Book notes: Lean Out (Shevinsky, 2015)

Lean Out is a collection of essays by women on their experiences in the tech industry. I appreciate Elissa Shevinsky’s efforts to put this compilation together and have it published in book form. As a collected volume these essays paint a bigger picture than taken separately, and they have a bigger impact.

As a woman in tech myself, I was curious to read the book and see if it had any new answers or insights to offer — should I stay in tech? is it worth it? are there better ways? Perhaps that was too much to ask of a book, but I was left dissatisfied. The essays were moving, insightful and entertaining, but none of it felt new or revelatory.

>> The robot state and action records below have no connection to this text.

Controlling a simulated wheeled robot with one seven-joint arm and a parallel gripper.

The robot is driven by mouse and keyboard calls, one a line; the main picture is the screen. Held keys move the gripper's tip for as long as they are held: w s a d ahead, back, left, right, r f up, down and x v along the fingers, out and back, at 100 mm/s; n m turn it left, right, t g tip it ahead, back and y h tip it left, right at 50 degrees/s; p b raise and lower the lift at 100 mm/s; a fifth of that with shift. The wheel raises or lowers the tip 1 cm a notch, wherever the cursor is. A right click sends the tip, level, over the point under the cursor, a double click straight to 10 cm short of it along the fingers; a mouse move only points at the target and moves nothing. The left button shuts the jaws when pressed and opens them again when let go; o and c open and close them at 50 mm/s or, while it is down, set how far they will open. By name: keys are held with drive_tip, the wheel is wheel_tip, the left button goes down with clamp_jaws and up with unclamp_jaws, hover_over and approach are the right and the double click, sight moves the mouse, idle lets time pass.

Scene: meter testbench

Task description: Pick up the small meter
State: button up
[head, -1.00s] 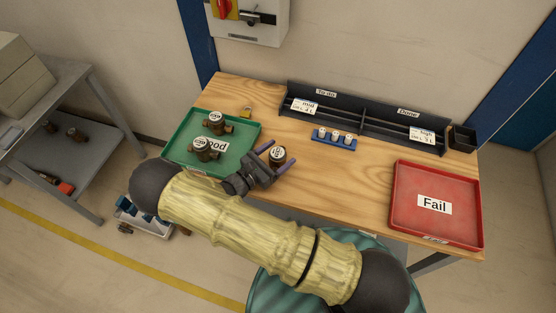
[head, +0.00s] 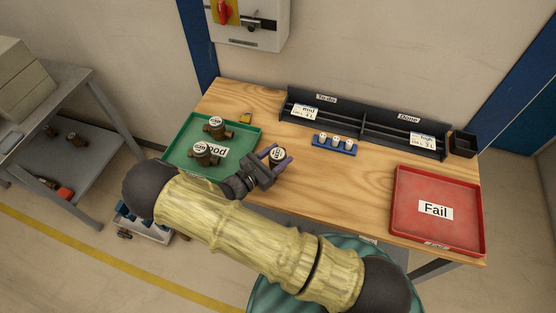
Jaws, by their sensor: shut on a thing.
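The small meter (head: 277,154), with a round white dial facing up and a dark body, is on the wooden table just right of the green tray. My gripper (head: 276,156) reaches it from the lower left, with one purple-tipped finger on each side, shut on it. The meter's lower part is hidden by the fingers, so I cannot tell whether it touches the table. Two other brass meters with white dials stand in the green tray, one at the back (head: 216,124) and one in front (head: 203,149).
The green tray (head: 184,139) has a partly covered label. A red tray (head: 402,215) marked Fail is at the right. A blue holder (head: 334,145) with white-topped pieces and a black rack (head: 366,116) stand behind. The table's middle is clear.

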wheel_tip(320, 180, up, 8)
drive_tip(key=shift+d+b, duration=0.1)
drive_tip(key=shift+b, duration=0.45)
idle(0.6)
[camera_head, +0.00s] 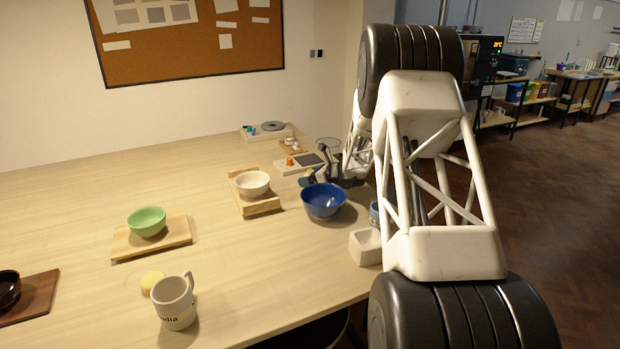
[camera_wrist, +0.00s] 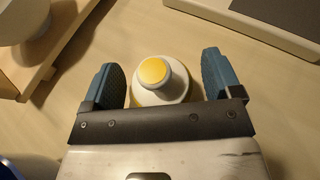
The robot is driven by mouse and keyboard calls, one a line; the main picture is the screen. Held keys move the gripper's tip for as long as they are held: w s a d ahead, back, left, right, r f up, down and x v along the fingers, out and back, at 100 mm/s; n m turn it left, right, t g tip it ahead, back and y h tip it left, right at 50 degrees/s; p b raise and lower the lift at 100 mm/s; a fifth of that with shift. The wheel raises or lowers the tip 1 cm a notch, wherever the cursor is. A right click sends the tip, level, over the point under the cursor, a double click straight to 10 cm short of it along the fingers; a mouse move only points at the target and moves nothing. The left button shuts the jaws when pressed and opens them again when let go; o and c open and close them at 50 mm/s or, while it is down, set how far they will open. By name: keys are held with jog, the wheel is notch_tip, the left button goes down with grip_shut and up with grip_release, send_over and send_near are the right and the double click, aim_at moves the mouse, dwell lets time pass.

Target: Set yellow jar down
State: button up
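The yellow jar (camera_wrist: 160,86) shows from above in the wrist view. It has a pale lid with a yellow knob, and a little yellow body shows around the lid's edge. It appears to stand upright on the table. My gripper (camera_wrist: 160,84) is open around it, one blue finger pad on each side with a visible gap to the jar. In the head view my gripper (camera_head: 322,176) is low over the table behind the blue bowl, partly hidden by my arm. I cannot make out the jar there.
The blue bowl (camera_head: 323,202) stands close in front of my gripper. A white bowl (camera_head: 252,183) sits on a wooden tray (camera_head: 262,207) to the left. A device with a dark panel (camera_head: 306,160) lies just behind. A white square pot (camera_head: 365,247) stands near the table's right edge.

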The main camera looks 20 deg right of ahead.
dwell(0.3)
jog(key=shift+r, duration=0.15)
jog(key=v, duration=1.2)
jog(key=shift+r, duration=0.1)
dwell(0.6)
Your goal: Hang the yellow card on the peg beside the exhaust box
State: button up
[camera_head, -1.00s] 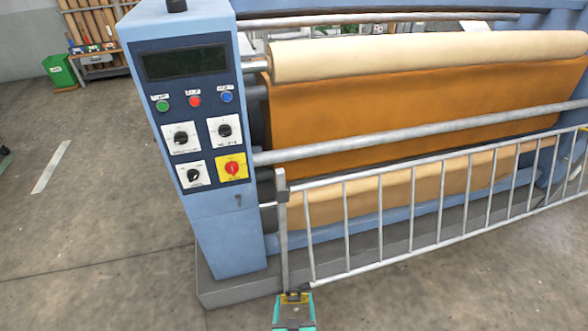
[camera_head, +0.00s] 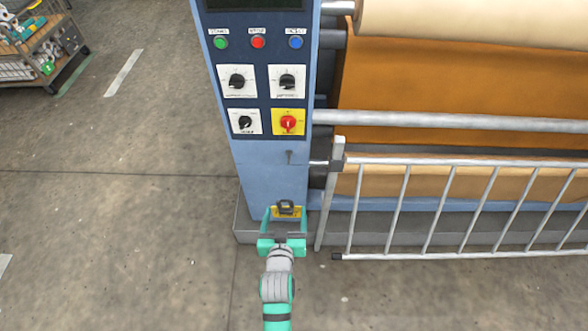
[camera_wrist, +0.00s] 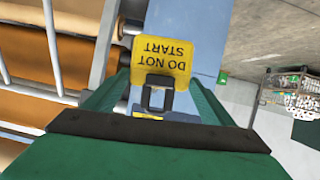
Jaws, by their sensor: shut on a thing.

I would recommend this book to anyone who is interested in the subject of tech culture and its issues around diversity and representation. However, if you’ve been following the public conversation on diversity in tech for the last few years, then this book has less to offer — the ideas presented feel very familiar, and in parts even outdated.

One of my favorites essays in this book is Erica Baker’s The Other Side of Diversity, which I was familiar with and enjoyed rereading. It is Erica’s personal account of her experience as a black woman in tech, standing out like a sore thumb. It’s a great picture of what it feels like to be a minority, of all the extra energy consumed by having to deal on a daily basis with being “different”.

Another great piece is the essay “Fictive Ethnicity and Nerds” by Katherine Cross, which undertakes a more formal exploration of tech culture and its tropes. She talks about ostracized nerds becoming tech whizzes and their need to believe in a meritocracy to have their accomplishments be meaningful, bolstering self-esteem and a personal narrative of the misunderstood genius. Later she analyzes how this plays into their inability to see themselves as biased or discriminating against others — hence, sexism.

The two FAKEGRIMLOCK essays that bookend the whole collection are great fun. Joyful and energizing and funny. They also made me realize that I had inadvertently assumed a male gender for FAKEGRIMLOCK, and now I’m faintly embarrassed and very curious about the real person behind that account.

There are a couple of essays that offer possible solutions — Jenni Lee’s “What Young Women in Tech Really Need” and Katy Levinson’s “Sexism in Tech”. I don’t disagree with their proposals, but they feel insufficient. Levinson’s desire to have a way to “correct behavior” for those that are being sexist “but not malicious” falls flat with me — I feel like we’ve debated to death the difference between intentions and impact in the last few years. In 2018, good intentions are not nearly enough of an excuse for sexism, racism, or other discriminatory behaviors. Lee’s call for more networking and mentorship opportunities, while pragmatic, is more of a statement on what is needed get ahead in the current climate, and less of a solution to the root problems.

All in all, I’m glad I read Lean Out, but it didn’t blow me away. It did, however, leave me wanting more — more depth, and more imaginative solutions. We need a goal, a different future to build towards.